There is no sweeter legend than the Lord God sending an angel into the earth to bring back the three most beautiful things the angel could find.  And as he swept over the whole earth, he found three beautiful things: a rose, a baby’s smile, and mother’s love.  He carried them back to heaven to present them before God, and as he walked through the gates, he looked at the rose, it had faded.  He looked at the baby’s smile, it had gone away, but mother’s love endures forever, and he presented that as the most beautiful thing in the world before God.

This solemn and beautiful and worshipful hour, when we have gathered in the name of our Lord to pay tribute to her who gave us life, who carried us in her warm womb before we were born, who ministered to us, and bathed us, and fed us, and clothed us, and washed us, and watched over us when we were helpless and who prayed for our souls that we might be good and that we might be saved; what greater thing could we do for her and for God than to give our hearts to Jesus and to number ourselves in the congregation of the Lord?  That is our humble appeal this solemn morning hour, to take Jesus as your Savior, trusting in Him, looking to Him, to put your life with the people of God.

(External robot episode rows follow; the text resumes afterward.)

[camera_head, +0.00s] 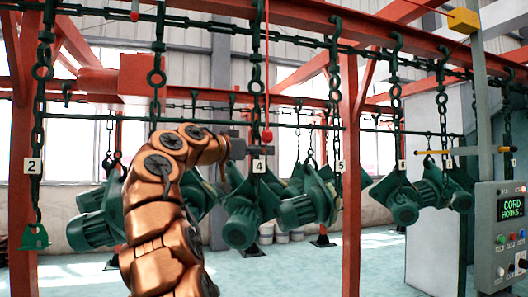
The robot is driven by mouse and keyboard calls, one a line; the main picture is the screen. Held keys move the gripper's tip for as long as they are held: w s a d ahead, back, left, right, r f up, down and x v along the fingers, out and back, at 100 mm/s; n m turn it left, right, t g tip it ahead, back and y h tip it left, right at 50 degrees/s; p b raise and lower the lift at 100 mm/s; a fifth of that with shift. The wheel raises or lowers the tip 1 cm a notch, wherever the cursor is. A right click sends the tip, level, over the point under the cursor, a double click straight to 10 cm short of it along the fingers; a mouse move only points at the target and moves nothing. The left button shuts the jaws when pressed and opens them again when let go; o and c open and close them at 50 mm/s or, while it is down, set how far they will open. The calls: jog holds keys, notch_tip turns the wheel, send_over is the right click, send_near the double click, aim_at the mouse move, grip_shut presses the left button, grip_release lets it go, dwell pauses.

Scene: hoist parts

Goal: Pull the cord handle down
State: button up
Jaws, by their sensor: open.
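A red cord (267,60) hangs down at the middle of the view and ends in a round red handle (267,135). My copper-coloured arm rises from the bottom and bends over to the right. My gripper (258,150) is at its end, level with or just below the red handle and close to its left side. The gripper is small and dark here; I cannot tell whether it touches the handle. The handle shows uncovered, with no fingers seen around it.
Chains with green motor parts (297,211) hang behind and beside my gripper. A red post (350,170) stands to the right. A control panel (503,235) reading "CORD HOOKS" is at the far right, below a yellow box (463,20). Number plates mark the chains.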

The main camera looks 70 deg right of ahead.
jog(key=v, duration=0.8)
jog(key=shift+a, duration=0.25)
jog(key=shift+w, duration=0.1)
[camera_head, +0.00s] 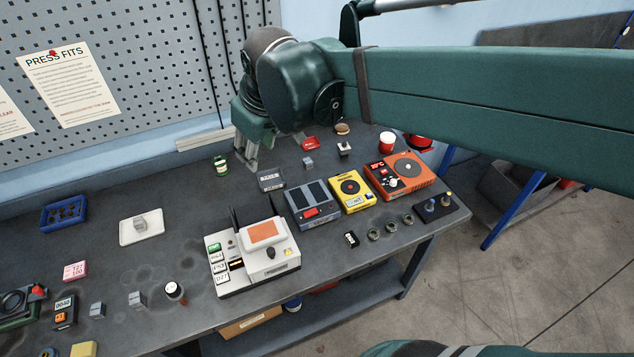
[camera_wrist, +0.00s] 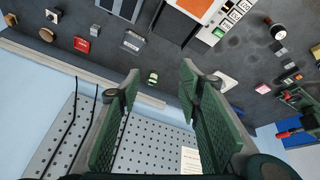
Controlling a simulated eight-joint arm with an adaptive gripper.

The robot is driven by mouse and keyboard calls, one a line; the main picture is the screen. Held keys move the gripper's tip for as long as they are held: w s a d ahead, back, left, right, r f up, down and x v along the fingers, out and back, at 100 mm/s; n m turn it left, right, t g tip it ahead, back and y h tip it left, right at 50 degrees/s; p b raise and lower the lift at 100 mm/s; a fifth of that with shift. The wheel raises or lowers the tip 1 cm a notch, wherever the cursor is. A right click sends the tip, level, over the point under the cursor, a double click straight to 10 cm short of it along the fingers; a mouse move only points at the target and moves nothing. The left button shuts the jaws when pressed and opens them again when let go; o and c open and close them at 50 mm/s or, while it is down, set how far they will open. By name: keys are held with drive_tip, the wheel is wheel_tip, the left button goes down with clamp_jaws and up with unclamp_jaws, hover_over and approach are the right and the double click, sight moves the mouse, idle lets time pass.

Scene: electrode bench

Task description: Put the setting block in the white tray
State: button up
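The white tray (camera_head: 151,237) lies flat on the bench at the left, with a small grey metal block (camera_head: 140,222) resting in it. A smaller one (camera_head: 308,163) sits at the back. I cannot tell by looks which is the setting block. My gripper (camera_head: 248,163) is over the back edge of the bench, right of the tray and apart from it. In the wrist view my gripper (camera_wrist: 160,70) is open and empty; the tray (camera_wrist: 227,80) shows beyond the right finger.
A white machine (camera_head: 255,262) with an orange top is mid-bench. Grey, yellow (camera_head: 351,190) and orange (camera_head: 400,175) devices stand right of it. The pegboard wall rises behind.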

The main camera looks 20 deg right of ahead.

In a moment we stand to sing our hymn of appeal, and while we sing it, standing in the presence of the Lord, if today you will give your heart to Jesus, would you come and stand by me?  If to put your life in the fellowship and circumference of this dear church, would you come and stand by me?  “Pastor, I have made the decision in my heart, and this moment I am coming.”  If you are in the balcony round, there is time and to spare, coming down one of these stairways; if you are on the lower floor and God bids you here, when you stand up, stand up walking down that aisle: “Today, God has spoken to me, and I’m answering with my life.  Here I am, pastor.  Here I come.”  Make it now, do it now, while we stand and while we sing.